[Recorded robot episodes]
● ● ● ● ●
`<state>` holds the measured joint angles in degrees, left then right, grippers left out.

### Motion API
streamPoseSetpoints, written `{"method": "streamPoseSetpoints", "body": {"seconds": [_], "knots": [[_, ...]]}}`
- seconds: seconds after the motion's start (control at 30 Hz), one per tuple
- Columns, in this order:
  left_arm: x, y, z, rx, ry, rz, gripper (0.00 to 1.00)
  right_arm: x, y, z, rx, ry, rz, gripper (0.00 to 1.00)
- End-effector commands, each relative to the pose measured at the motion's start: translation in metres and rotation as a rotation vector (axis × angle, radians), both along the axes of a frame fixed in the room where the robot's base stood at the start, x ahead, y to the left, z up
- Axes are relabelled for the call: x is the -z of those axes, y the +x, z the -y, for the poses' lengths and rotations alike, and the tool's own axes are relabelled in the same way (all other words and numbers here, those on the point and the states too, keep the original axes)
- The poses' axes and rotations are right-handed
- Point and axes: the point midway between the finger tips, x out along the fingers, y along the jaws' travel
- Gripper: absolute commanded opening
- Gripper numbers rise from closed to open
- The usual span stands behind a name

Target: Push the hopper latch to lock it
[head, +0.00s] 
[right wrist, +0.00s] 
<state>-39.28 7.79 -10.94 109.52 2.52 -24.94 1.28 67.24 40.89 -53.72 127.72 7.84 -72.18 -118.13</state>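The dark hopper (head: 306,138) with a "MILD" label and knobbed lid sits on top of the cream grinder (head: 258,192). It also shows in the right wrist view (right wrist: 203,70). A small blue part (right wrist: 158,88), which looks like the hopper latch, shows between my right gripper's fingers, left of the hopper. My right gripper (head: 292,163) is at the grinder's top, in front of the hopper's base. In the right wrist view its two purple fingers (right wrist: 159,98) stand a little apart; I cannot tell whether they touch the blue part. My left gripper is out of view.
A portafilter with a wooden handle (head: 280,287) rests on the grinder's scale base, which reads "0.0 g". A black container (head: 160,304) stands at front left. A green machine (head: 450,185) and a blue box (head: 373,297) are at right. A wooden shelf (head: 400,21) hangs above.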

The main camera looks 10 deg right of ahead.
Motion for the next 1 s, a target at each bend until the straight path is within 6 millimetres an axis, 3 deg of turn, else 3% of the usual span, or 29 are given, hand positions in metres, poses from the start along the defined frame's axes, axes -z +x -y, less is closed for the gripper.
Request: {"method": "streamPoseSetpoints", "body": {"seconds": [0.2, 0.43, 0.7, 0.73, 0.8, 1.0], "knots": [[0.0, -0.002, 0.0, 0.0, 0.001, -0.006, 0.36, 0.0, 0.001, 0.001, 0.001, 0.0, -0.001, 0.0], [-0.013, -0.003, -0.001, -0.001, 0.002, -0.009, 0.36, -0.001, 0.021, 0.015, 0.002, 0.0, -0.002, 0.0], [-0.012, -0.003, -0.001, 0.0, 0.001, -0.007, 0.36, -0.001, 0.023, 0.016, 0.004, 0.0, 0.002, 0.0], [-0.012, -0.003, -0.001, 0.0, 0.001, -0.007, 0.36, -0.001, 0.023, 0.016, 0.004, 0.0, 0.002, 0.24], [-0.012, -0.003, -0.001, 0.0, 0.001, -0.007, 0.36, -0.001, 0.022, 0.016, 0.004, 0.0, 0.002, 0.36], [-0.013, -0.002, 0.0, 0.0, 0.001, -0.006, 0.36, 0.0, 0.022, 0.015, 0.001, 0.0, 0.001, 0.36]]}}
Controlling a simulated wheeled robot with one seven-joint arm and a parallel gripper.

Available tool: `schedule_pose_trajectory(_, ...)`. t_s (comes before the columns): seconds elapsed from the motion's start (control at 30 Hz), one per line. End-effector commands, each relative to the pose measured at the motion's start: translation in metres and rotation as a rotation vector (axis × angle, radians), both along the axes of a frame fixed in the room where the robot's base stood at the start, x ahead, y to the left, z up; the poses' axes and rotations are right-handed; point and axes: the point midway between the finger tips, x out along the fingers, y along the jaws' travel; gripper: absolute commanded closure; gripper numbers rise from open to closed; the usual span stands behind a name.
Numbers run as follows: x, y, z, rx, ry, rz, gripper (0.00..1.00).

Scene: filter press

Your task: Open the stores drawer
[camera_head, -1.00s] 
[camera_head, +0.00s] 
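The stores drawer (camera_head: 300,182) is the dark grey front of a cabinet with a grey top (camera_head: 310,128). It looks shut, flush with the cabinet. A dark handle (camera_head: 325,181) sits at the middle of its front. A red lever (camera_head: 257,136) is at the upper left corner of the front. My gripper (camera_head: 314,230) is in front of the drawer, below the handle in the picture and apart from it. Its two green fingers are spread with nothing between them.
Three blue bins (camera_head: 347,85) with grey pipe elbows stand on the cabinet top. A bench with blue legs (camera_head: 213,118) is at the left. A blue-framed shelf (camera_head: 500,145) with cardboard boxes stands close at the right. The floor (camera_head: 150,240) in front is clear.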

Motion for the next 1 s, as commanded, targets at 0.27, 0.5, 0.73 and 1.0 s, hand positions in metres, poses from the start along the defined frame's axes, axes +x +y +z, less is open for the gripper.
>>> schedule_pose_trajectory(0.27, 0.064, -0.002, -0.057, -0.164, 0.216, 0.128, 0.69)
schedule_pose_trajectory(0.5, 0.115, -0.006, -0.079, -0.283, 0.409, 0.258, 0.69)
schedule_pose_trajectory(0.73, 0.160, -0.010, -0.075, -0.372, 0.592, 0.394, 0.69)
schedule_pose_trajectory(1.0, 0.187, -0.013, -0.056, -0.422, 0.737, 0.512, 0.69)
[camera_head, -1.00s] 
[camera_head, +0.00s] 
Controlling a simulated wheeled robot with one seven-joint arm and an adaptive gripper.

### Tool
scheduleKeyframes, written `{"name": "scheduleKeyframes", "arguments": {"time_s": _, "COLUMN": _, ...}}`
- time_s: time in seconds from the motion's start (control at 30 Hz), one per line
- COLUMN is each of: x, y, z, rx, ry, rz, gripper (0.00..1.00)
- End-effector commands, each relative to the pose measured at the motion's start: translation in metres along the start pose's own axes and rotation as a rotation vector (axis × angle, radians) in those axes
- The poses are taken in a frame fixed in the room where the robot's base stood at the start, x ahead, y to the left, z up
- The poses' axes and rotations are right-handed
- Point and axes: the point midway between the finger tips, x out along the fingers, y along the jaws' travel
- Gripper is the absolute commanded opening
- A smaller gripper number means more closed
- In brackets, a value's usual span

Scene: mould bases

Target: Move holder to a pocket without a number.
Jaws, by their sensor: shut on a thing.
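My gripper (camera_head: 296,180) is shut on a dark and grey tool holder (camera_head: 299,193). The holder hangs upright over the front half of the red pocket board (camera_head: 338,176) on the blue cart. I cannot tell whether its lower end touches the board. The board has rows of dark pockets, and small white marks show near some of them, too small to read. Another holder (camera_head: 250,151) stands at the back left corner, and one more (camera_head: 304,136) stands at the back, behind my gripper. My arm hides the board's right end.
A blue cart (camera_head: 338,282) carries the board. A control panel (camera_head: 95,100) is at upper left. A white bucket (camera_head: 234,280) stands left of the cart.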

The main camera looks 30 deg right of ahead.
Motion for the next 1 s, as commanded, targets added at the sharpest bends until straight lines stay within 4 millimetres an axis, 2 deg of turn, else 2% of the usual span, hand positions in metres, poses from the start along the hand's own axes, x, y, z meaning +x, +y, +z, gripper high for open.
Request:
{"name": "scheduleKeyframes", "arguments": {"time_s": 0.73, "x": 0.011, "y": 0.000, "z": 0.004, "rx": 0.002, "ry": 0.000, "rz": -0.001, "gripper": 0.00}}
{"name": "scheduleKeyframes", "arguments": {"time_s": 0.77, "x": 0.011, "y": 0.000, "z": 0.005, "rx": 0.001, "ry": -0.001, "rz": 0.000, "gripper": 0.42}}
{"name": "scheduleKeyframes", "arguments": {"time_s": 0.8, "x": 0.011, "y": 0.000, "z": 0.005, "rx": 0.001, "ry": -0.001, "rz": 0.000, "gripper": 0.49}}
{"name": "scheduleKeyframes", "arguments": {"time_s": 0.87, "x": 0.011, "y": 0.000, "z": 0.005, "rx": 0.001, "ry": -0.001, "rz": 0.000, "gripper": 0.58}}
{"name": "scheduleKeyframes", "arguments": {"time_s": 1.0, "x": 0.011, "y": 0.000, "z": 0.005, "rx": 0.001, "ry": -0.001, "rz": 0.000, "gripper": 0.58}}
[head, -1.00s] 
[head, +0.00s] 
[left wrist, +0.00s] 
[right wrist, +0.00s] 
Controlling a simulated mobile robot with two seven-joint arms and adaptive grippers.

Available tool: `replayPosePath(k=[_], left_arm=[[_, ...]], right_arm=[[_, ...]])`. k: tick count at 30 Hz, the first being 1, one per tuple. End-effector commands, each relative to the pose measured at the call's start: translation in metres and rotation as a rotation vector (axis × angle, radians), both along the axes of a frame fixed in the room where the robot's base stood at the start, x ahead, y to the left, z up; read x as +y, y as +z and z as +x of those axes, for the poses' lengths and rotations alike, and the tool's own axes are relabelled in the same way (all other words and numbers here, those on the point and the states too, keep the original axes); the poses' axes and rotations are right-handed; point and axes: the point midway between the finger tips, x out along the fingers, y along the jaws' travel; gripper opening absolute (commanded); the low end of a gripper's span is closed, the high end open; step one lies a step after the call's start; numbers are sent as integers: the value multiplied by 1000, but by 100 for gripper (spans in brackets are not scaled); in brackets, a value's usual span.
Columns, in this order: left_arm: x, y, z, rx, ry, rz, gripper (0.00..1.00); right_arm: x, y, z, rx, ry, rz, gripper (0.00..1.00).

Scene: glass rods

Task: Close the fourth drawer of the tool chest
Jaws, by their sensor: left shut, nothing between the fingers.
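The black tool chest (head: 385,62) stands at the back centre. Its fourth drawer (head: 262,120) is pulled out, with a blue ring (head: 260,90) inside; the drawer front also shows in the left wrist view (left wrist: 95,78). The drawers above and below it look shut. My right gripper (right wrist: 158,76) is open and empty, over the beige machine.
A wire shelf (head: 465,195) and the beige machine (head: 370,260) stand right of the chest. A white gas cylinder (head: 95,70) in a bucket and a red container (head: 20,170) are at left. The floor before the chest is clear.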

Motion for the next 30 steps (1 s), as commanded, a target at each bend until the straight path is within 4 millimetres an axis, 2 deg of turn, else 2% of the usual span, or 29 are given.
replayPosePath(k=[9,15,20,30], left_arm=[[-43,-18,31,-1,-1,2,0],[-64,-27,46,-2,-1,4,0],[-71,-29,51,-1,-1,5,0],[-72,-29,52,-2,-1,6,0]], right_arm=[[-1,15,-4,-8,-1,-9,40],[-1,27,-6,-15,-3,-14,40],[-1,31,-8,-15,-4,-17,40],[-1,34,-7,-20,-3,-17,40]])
● ● ● ● ●
→ Task description:
From the records above, transcribe without alteration every line from the one with "The main camera looks 10 deg right of ahead." to the one with "a parallel gripper.", inclusive.

→ Exercise answer:
The main camera looks 10 deg right of ahead.
Motion for the next 1 s, a target at each bend until the straight path is within 6 millimetres an axis, 3 deg of turn, else 3% of the usual span, or 29 are given, hand positions in metres, poses from the start along the defined frame's axes, axes -z +x -y, less is closed for the gripper.
Request: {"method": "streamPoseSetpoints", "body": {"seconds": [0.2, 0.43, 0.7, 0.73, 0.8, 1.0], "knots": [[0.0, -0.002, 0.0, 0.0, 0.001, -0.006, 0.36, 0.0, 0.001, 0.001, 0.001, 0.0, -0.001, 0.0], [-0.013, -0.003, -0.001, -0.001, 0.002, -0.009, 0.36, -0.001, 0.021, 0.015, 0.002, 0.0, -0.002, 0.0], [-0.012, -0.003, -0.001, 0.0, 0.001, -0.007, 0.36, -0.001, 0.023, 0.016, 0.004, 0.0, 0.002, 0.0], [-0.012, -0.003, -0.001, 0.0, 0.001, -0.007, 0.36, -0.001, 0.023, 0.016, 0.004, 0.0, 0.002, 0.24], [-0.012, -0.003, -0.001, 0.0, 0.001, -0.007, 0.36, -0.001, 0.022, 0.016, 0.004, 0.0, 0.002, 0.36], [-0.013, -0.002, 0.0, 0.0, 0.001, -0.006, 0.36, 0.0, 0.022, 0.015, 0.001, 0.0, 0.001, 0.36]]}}
Controlling a simulated wheeled robot with one seven-joint arm and a parallel gripper.

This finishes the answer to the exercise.